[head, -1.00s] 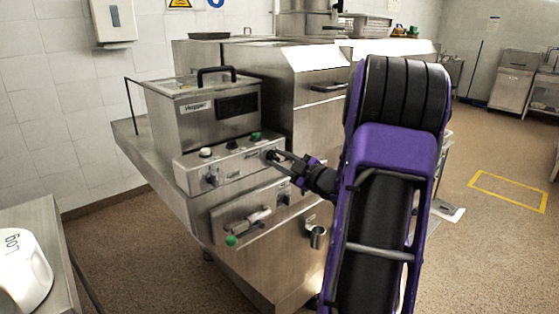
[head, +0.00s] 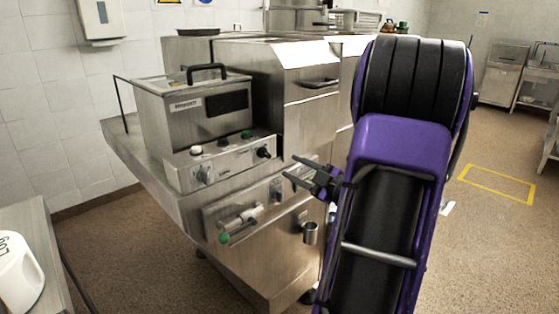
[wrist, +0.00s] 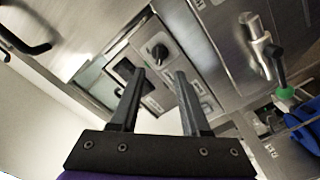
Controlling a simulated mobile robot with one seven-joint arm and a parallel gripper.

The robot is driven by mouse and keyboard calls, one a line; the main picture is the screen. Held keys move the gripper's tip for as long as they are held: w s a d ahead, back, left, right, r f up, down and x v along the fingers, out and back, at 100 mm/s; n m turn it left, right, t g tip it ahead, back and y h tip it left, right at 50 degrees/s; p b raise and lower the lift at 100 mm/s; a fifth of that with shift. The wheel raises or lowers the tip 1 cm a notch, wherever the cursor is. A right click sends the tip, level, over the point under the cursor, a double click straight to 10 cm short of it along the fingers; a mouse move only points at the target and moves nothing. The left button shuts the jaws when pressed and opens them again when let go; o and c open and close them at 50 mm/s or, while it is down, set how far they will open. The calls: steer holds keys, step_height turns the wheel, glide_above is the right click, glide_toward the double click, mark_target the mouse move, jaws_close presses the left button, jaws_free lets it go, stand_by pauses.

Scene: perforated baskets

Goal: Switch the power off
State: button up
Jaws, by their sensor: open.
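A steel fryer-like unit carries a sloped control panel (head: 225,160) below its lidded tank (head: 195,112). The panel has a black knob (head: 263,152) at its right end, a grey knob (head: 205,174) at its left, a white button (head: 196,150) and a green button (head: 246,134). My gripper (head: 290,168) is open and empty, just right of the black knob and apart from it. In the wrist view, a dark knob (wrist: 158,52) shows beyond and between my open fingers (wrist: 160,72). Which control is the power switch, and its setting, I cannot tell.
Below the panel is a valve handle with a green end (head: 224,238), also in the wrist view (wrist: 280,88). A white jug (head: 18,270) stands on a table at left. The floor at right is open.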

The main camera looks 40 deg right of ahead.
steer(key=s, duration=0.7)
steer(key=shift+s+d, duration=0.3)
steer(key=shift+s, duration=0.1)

------------------------------------------------------------

### GOAL OF THE EXERCISE
The lines from the start of the data through the line that contains "State: button up" are to be returned exactly, please, with both ends included and every picture left out.

### EXERCISE ANSWER
[head, -1.00s] 
[head, +0.00s] 
[wrist, +0.00s] 
Controlling a simulated mobile robot with one seven-joint arm and a parallel gripper.

The robot is driven by mouse and keyboard calls, one a line; the main picture is the screen. Held keys move the gripper's tip for as long as they are held: w s a d ahead, back, left, right, r f up, down and x v along the fingers, out and back, at 100 mm/s; n m turn it left, right, t g tip it ahead, back and y h tip it left, right at 50 degrees/s; p b raise and lower the lift at 100 mm/s; a fifth of that with shift. The wheel raises or lowers the tip 1 cm a notch, wherever the cursor is. A right click sends the tip, level, over the point under the cursor, a double click straight to 10 cm short of it along the fingers; a mouse move only points at the target and moves nothing. The left button shuts the jaws when pressed and opens them again when let go; o and c open and close them at 50 mm/s or, while it is down, set how far they will open. The calls: steer holds keys, step_height turns the wheel, glide_above is the right click, glide_toward the double click, mark_target the mouse move, jaws_close presses the left button, jaws_free lets it go, stand_by pauses.

Scene: perforated baskets

Goal: Switch the power off
State: button up

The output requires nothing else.